_Records provided:_
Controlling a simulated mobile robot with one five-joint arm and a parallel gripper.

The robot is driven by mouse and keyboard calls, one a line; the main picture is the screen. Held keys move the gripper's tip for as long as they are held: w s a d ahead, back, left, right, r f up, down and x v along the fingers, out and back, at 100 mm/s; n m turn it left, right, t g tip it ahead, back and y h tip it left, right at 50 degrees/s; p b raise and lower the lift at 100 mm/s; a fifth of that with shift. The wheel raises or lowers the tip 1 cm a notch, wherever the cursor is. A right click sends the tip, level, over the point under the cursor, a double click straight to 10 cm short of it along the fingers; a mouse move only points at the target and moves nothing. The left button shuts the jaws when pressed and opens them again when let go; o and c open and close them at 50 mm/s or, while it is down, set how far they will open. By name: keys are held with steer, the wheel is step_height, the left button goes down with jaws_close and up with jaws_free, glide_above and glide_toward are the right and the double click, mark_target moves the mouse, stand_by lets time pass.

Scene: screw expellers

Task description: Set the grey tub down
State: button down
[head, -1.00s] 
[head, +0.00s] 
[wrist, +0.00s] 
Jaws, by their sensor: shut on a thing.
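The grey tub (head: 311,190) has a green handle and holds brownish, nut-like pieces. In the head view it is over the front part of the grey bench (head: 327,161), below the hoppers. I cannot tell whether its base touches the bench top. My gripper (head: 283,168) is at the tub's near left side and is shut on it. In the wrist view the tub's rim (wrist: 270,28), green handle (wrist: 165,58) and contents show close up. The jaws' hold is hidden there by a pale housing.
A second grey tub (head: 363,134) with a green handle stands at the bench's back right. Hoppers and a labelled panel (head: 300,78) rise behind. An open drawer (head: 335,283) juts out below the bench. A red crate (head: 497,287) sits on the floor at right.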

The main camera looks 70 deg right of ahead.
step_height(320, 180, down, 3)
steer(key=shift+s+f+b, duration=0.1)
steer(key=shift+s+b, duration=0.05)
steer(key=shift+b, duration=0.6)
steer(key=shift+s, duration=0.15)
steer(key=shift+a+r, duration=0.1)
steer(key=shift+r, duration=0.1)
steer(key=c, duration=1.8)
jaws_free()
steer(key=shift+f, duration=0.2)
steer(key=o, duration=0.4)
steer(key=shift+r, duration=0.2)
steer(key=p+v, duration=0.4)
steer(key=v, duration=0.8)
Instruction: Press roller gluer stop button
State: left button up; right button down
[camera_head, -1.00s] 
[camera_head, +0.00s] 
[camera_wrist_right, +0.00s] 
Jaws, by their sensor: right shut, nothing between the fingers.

_Written request:_
Set down every line of the listing above again, exactly as given.

_Result below:_
Controlling a simulated mobile robot with one five-joint arm and a parallel gripper.

The robot is driven by mouse and keyboard calls, one a line; the main picture is the screen. Held keys move the gripper's tip for as long as they are held: w s a d ahead, back, left, right, r f up, down and x v along the fingers, out and back, at 100 mm/s; n m turn it left, right, t g tip it ahead, back and y h tip it left, right at 50 degrees/s; p b raise and lower the lift at 100 mm/s; a fifth of that with shift. The wheel raises or lowers the tip 1 cm a notch, wherever the cursor is. A right click sends the tip, level, over the point under the cursor, a double click straight to 10 cm short of it along the fingers; a mouse move only points at the target and moves nothing. The left button shuts the jaws when pressed and opens them again when let go; o and c open and close them at 50 mm/s or, while it is down, set how far they will open. By name: keys are held with steer, the wheel is step_height, the left button goes down with jaws_close and up with jaws_free, glide_above and glide_toward are the right and the double click, mark_target moves the mouse, stand_by lets time pass.

Scene: screw expellers

Task description: Set the grey tub down
State: button down
[head, -1.00s] 
[head, +0.00s] 
[wrist, +0.00s] 
Jaws, by their sensor: shut on a thing.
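The grey tub (head: 311,190) has a green handle and holds brownish, nut-like pieces. In the head view it is over the front part of the grey bench (head: 327,161), below the hoppers. I cannot tell whether its base touches the bench top. My gripper (head: 283,168) is at the tub's near left side and is shut on it. In the wrist view the tub's rim (wrist: 270,28), green handle (wrist: 165,58) and contents show close up. The jaws' hold is hidden there by a pale housing.
A second grey tub (head: 363,134) with a green handle stands at the bench's back right. Hoppers and a labelled panel (head: 300,78) rise behind. An open drawer (head: 335,283) juts out below the bench. A red crate (head: 497,287) sits on the floor at right.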

The main camera looks 70 deg right of ahead.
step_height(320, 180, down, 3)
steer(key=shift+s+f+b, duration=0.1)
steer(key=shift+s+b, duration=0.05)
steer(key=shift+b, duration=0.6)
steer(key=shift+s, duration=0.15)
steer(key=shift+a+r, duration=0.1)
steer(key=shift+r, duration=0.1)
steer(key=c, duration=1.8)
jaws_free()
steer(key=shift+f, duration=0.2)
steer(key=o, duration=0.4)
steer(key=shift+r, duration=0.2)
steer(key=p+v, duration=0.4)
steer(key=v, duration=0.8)
Instruction: Press roller gluer stop button
State: left button up; right button down
[camera_head, -1.00s] 
[camera_head, +0.00s] 
[camera_wrist_right, +0.00s] 
Jaws, by their sensor: right shut, nothing between the fingers.

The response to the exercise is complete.